Le montage surdécoupé pour alterner les séquences de jour et de nuit lors de la séquence d’arrachage et de replantage des arbres, le clip musical pour que s’enchaînent des gags sans le moindre dialogue ni perturber le rythme, le cut sur cut pour insister sur la succession de tentatives infructueuses d’ouvrir la porte du domaine… constituent quelques exercices de style assez intéressants pour transposer la BD en profitant a minima des possibilités offertes par l’animation. Mais bien sûr comme ce n’est pas une histoire originale pensée pour l’animation et que c’est un premier film d’animation pour l’un comme pour l’autre des réalisateurs, ce n’est pas là que le film se démarquera le plus, ce à quoi on pouvait s’attendre.

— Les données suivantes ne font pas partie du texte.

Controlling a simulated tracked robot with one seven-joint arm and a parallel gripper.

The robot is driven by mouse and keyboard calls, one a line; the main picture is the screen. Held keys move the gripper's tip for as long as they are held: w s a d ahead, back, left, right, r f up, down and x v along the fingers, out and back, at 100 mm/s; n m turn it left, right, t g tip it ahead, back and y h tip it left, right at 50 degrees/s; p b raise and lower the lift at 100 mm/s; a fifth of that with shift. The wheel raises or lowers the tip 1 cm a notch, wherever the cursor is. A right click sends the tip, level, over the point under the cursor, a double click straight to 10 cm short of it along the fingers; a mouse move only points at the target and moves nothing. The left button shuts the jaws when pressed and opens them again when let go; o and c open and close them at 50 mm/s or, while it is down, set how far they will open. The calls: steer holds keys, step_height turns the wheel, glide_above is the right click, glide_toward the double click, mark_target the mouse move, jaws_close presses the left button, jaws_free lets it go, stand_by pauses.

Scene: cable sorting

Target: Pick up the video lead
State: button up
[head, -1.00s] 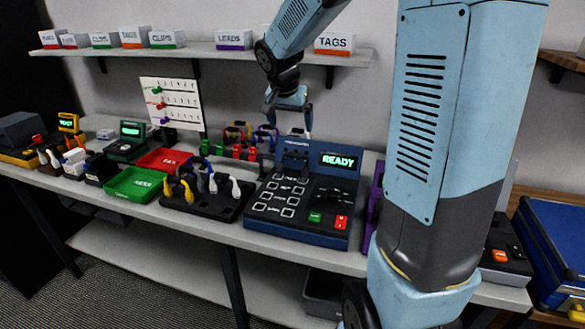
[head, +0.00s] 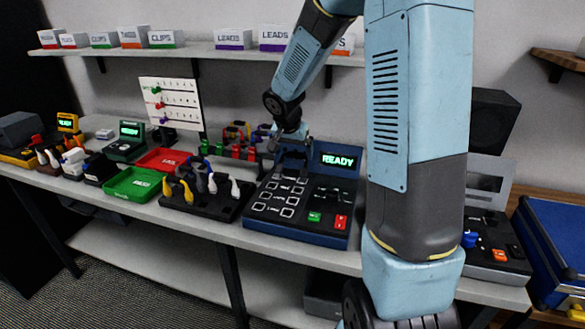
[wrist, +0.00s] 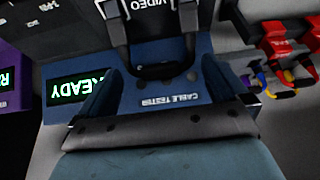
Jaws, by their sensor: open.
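A black part marked VIDEO (wrist: 155,14) shows at the top edge of the wrist view, between my fingertips. Only part of it is in that view, and I cannot make out the whole video lead. My gripper (wrist: 153,42) is open, its two fingers on either side of the VIDEO marking. I cannot tell whether they touch anything. In the head view, my gripper (head: 291,142) is low over the back left of the blue cable tester (head: 259,221). The tester's green screen reads READY.
Left of the tester stand a black holder (head: 205,207) with yellow, grey and white plugs, a green tray (head: 133,184) and a red tray (head: 163,160). Coloured connectors (head: 236,151) stand behind. A shelf (head: 215,54) with labelled boxes runs above.

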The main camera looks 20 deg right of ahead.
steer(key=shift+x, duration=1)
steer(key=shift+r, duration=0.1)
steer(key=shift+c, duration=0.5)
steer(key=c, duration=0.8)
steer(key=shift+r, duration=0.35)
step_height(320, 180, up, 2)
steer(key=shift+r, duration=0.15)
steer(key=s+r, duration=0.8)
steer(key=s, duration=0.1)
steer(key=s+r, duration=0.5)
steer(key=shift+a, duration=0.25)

Sur sa collaboration avec Louis Clichy, Alexandre Astier s’exprime avec beaucoup de franchise ainsi :



Louis Clichy est une tronche en animation alors que moi je suis beaucoup plus pointilleux sur l’écriture et le rythme. Résultat : on n’a pas arrêté de se friter du début à la fin pour arriver à un résultat auquel ni lui ni moi n’aurions pu arriver seul.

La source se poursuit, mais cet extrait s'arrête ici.